I immediately knew I wanted to see this as a part of the native functionality of the Web platform, across browsers. In some ways, it’s the last major missing piece from the open Web… the ability to view source and hack sound, the last commonly digitizable sensorium. I also knew that I wanted the use cases and requirements to come from the larger community, the musicians and UI designers and developers who will ultimately be the ones using this functionality to sound out the depths of what’s possible on the Web (okay, I’m corny). So, I talked with Corban, David, and Al, and we agreed that a public discussion forum would be the best way to connect with this community, to get them talking and experimenting and building and sharing.

Chris Blizzard of Mozilla was there too, co-sponsoring the event, and he was extremely supportive of getting this work started at W3C. I wrote up a charter for a public incubator group, and started knocking on doors of the browser vendors, our other members, and the wider community who might be stakeholders, to drum up interest.
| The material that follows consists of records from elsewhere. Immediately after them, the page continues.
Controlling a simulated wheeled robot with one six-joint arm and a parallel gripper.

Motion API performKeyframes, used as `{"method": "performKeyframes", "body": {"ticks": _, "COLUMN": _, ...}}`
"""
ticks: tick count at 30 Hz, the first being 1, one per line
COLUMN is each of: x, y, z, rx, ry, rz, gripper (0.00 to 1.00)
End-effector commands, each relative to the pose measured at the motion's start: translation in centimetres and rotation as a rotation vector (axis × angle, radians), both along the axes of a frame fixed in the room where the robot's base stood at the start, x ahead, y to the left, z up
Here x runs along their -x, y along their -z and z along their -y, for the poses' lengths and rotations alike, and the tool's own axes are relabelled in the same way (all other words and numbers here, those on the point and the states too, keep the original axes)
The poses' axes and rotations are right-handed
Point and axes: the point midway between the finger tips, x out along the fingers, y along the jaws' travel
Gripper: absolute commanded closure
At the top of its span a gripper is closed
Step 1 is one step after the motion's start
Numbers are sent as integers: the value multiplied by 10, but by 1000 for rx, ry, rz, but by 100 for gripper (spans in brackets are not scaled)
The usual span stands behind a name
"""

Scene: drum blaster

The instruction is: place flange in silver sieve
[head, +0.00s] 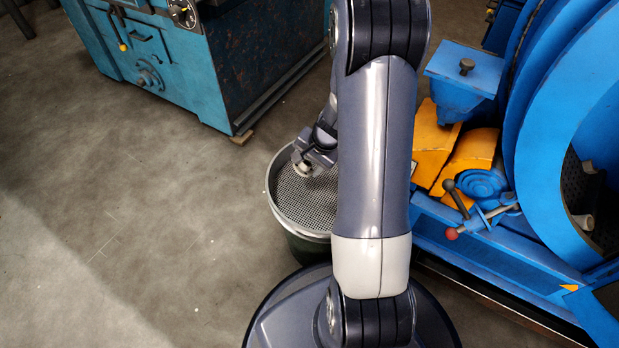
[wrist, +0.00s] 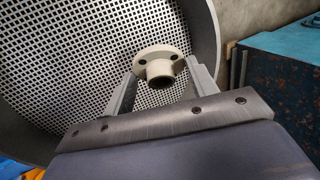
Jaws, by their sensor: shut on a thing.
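The flange (wrist: 160,65) is a pale beige round plate with holes and a short tube, seen in the wrist view. My gripper (wrist: 158,75) is shut on it, with one finger on each side. In the head view my gripper (head: 303,168) is over the silver sieve, and the flange (head: 303,170) shows small at its tip. The silver sieve (head: 275,172) is a round grey-rimmed pan with a perforated mesh floor, on a dark drum-like base. It also fills much of the wrist view (wrist: 205,40), behind the flange. I cannot tell whether the flange touches the mesh.
A blue machine (head: 165,60) stands behind the sieve at the upper left. A large blue drum blaster (head: 560,130) with yellow parts (head: 470,155) and a red-knobbed lever (head: 452,233) stands to the right. The grey floor (head: 110,220) at the left is clear.

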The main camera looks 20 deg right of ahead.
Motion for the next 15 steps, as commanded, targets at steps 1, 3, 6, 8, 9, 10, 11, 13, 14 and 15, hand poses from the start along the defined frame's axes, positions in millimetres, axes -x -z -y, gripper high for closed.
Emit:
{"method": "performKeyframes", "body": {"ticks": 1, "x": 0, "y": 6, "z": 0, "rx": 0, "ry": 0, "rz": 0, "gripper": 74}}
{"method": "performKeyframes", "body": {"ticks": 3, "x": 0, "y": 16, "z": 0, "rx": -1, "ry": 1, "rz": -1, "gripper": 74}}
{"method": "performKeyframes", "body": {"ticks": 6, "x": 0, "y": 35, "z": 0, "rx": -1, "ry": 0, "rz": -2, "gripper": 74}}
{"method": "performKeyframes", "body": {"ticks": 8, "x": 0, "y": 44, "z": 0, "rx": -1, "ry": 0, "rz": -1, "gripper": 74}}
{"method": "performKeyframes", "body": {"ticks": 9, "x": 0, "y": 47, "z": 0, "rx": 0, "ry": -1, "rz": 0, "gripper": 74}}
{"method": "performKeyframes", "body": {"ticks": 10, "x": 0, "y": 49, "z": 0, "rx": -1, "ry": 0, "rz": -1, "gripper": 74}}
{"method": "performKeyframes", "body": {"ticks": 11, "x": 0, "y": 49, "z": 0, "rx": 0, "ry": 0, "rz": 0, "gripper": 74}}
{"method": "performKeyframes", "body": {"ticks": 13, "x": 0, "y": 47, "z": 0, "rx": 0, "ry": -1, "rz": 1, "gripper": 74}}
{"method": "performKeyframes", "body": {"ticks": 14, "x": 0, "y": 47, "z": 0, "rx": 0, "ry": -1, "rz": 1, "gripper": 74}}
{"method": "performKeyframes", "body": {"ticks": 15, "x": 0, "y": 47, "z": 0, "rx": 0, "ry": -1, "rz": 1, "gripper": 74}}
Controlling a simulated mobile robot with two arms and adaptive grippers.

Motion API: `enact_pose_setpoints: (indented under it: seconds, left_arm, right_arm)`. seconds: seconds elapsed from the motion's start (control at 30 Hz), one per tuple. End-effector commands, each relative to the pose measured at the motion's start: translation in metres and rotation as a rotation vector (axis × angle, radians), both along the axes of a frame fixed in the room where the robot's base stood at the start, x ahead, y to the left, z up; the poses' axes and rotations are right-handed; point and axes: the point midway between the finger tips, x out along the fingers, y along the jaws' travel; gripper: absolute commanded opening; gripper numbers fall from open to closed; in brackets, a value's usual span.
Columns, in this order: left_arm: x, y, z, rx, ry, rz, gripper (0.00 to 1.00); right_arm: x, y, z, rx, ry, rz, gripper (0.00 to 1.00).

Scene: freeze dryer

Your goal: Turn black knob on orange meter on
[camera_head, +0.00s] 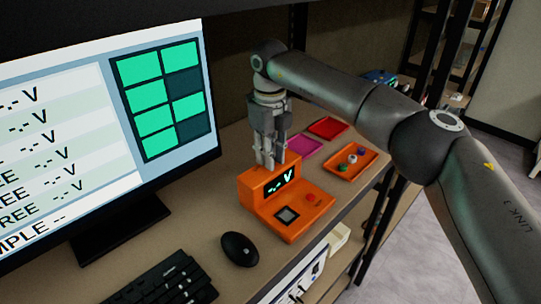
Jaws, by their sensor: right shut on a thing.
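The orange meter (262,206) stands on the bench in the middle of the view, its lit display (283,182) showing green characters. Its lower front panel bears a red button (311,197) and a dark square part (287,214). My right gripper (270,162) points down at the top of the meter's display housing, with its fingertips at the upper edge. It is shut on a part of the meter there; the fingers hide what lies between them. I cannot make out a black knob for certain. My left gripper is not in view.
A large monitor (215,120) stands at the left, with a keyboard (165,283) and a black mouse (240,249) before it. Behind the meter lie a pink tray (290,152), a red tray (328,128) and an orange tray (371,154) holding small coloured pieces.

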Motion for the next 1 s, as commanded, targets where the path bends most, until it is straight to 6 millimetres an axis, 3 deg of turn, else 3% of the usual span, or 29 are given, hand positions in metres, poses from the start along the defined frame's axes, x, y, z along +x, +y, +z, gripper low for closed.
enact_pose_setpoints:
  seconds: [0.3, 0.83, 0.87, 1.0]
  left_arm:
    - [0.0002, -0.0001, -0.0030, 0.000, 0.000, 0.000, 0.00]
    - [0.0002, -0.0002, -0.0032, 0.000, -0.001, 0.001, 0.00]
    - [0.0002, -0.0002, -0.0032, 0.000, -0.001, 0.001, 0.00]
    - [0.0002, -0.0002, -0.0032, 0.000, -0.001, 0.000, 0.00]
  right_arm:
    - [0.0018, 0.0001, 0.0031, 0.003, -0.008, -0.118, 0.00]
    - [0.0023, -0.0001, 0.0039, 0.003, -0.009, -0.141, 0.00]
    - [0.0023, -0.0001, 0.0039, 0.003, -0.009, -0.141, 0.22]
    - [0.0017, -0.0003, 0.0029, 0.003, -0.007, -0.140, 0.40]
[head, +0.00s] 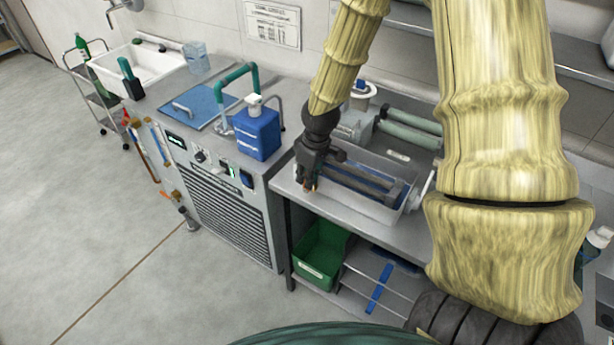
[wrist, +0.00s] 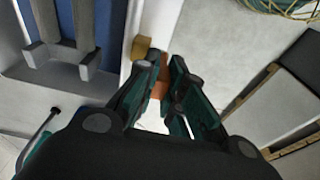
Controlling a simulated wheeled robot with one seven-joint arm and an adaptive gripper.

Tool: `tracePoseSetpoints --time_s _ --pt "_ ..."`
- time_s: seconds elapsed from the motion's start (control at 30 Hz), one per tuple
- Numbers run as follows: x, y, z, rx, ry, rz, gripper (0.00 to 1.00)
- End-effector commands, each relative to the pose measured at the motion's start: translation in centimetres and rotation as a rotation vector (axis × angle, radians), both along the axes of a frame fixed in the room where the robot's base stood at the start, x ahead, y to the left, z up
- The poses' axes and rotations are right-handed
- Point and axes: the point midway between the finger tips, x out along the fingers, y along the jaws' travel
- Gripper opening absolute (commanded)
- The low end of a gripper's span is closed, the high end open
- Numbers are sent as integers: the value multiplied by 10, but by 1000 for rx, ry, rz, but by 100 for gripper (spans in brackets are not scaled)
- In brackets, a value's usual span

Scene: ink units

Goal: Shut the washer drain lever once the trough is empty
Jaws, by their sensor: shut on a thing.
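The washer trough (head: 400,213) is a grey tray on the steel bench, with rollers or bars across it and blue inside. In the wrist view its grey edge (wrist: 75,87) and blue interior show at left; I cannot tell whether the blue is liquid or a bare floor. My gripper (head: 309,187) is at the trough's front left corner, pointing down. In the wrist view my gripper (wrist: 163,75) is shut on a small orange-brown piece (wrist: 158,88), apparently the drain lever, beside a brass-coloured block (wrist: 140,47). The fingers hide much of the lever, so its angle is unclear.
A blue jug (head: 257,133) stands on the cabinet top (head: 205,85), left of my gripper. A green bin (head: 322,252) sits on the shelf below the bench. A roller machine (head: 365,125) stands behind the trough. The floor (head: 90,215) at left is mostly clear.

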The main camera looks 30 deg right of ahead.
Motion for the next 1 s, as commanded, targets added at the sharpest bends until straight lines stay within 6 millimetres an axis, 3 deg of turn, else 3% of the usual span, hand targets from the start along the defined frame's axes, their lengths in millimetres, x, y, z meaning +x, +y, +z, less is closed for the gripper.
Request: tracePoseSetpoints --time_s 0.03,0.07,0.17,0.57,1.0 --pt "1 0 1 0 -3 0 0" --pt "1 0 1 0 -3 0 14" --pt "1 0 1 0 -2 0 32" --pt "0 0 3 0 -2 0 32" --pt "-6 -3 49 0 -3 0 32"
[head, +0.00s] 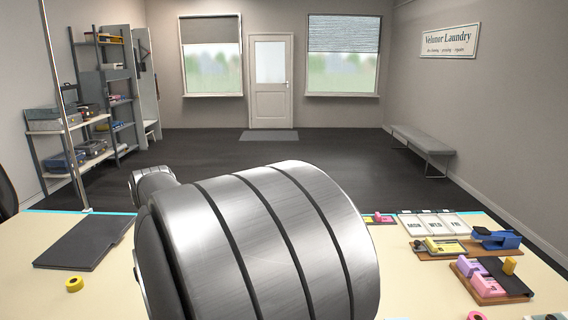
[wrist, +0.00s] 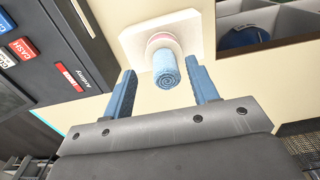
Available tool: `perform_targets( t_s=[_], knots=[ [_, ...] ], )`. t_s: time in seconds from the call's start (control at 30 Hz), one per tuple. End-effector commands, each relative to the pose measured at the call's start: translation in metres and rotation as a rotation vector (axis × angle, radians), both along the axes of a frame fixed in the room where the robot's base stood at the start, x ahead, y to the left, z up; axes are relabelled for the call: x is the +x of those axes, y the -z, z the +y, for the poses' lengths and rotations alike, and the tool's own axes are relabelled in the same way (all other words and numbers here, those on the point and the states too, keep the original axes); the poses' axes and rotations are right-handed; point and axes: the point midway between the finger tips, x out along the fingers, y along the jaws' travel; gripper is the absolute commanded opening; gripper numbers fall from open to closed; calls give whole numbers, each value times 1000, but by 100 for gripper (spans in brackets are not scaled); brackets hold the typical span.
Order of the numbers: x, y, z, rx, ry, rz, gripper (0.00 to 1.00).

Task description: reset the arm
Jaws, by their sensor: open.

Pretty quickly, I got support from folks at the University of Rio (PUC-Rio), BBC, and Google; currently, a W3C Incubator Group takes a minimum of three W3C members to kick it off, though once it’s started, anyone can join. With that nicety taken care of, W3C management approved the charter, and the new W3C Audio Incubator Group (or Audio XG) was launched today!

Joining the Audio XG

I invite anyone interested in audio, music, speech synthesis, games, or other related topics to get involved, join the Audio XG, and start shaping the future of Web audio on the mailing list, and chat on the #audio IRC channel (irc.w3.org, port 6665, channel #audio). Incubator participation is free and open to anyone who wants to help out.

About the SVG Synth

My SVG synthesizer is a true product of the Web. I know next to nothing about music… I can’t play an instrument, can’t read music, don’t know music theory… I love music, but I’m a consumer, not a creator. I’d love to change that, when I have time, but I’ll settle for now for enabling others.

So, when I decided to make something with the audio API, naturally my first thought was to do something I didn’t know how to do, for which I’m totally unqualified: create a synthesizer in SVG.

I started with the HTML example from the documentation for the experimental audio API on the Mozilla wiki, and converted it to SVG (with a few missteps along the way). As it turns out, the HTML5 audio interface is exposed in Gecko (the Firefox engine) even when there is no HTML content. This was good news for me. It made it even easier to programmatically create sound with it. I suspect that this is something that lies outside any current specification, but it should be codified somewhere.

Next, I looked for a piano keyboard in SVG; I found a few on Wikimedia Commons, but they were not quite what I wanted (and in typical Inkscape fashion, were a little bloated), so ultimately I just made my own, which was trivial to do.

Next, I had to understand which notes each key should sound. So I read a lesson on keyboard basics, which sufficed for my purpose.

Then I had to figure out what the frequency of each note is in Hertz (Hz), which is what the audio API understands. It was no surprise that someone had published just such a table corresponding notes to frequency, with the companion equations for deriving them.

To put the pieces together, I took the simplest possible approach: I handcoded the keyboard (I could have instantiated it with script, because it’s very deterministic, but I favor declarative markup that can be tweaked in an authoring tool); I assigned an id to each key based on the note (C4, Af0-Bb0, etc., where “f”==”flat” and “b”==”sharp”, and the number denotes the octave); I then created an associative array with the note-id as the index and the frequency as the value, so I could look it up with the key’s id; then it was just a matter of sending the frequency to the script from the HTML example, and adding a duration timer.

Finally, just as a decorative flourish, I found a partial musical staff with a treble clef and beamed eighth-note, in SVG, of course, and tweaked it to my liking.

My tools? A Web browser with the audio API enabled (libre source), a search engine, and a text editor.

Voilà! From knowing almost nothing about formal music (I’d never even heard the term “middle C” before), I created a simple synthesizer, and learned a bit about music along the way. That’s the power of the open Web. That’s why I’m so pumped up about this new focus on audio. This one goes to 11.